Thursday, August 19, 2010

Trombonist Michael Vlatkovich's ALiveBUQUERQUE, 2003

Any reader of my blogs has probably gathered that they cover new releases but also document some of my everyday listening. Things I like usually get a posting. What I don't generally does not.

The Michael Vlatkovich Quartet's CD ALiveBUQUERQUE (pfMENTUM 045) belongs to the listening-for-myself category. It's a spirited set recorded live at the Output Performance Space, Albuquerque, in 2003. This is a potent lineup of avant-improv compositions played by a worthy cast. Mr. Vlatkovich and David Mott, on trombone and baritone sax, respectively, provide a nicely dark, deep-toned two-horn frontline. We've covered David Mott's own interesting work in some depth on these pages and he again shows that attention to your sound as well as the notes themselves, and a thoughtfully structured improvisational sense can distinguish you from the pack. He and Vlatkovich interact on various levels, and they do it in the best interactive traditions of the music. Michael has roots in his playing and they come out most attractively here. There's a generally out context but there is a connection with the past as well.

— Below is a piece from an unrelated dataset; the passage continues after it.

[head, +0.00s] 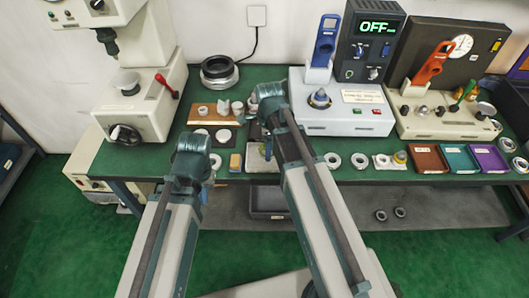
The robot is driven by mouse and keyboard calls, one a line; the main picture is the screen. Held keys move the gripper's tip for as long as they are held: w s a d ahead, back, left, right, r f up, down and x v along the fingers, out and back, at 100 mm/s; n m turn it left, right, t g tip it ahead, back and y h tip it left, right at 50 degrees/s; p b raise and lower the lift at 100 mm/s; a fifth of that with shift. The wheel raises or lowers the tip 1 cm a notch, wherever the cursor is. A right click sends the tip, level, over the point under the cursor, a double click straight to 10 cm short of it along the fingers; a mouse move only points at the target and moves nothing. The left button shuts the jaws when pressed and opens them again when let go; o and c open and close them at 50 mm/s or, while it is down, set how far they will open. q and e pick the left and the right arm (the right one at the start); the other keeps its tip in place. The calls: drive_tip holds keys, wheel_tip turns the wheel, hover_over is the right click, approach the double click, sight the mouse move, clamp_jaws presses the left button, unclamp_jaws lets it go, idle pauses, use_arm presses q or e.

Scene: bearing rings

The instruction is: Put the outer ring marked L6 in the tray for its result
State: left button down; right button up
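Several small metal rings lie along the front of the green bench: one ring (333,160), another ring (359,160), and one on a white cloth (382,161). No L6 mark is readable, so I cannot tell which is the L6 ring. Three trays stand front right: a red-brown tray (430,158), a teal tray (460,158) and a purple tray (490,158). Their labels are too small to read. My left gripper (194,158) is over the front left of the bench; my right gripper (268,100) is farther back, near the middle. Their fingers are not clear.
A press-like instrument (140,100) stands left. A device (340,108) with a display reading OFF and a dial gauge unit (435,105) stand at the back. A wooden block (212,114) with pale pieces lies behind my left arm. More rings lie far right.

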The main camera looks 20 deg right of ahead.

The electric cello of Jonathan Golove gives another color and a third melodic voice to the ensemble. The pitch range of the cello allows Garcia to oscillate between what an acoustic bass might do in this kind of playing situation and also another "horn," so to speak. Drummer Christopher Garcia fills out the ensemble with a quite respectable free-to-pulse approach. His percussion work adds another dimension of color and texture as well.

Mr. Vlatkovich may not be a household word--and how many improvisational trombonists have ever been that anyway--but he most certainly deserves wider attention. ALiveBUQUERQUE gives you a very good example why that seems so to me.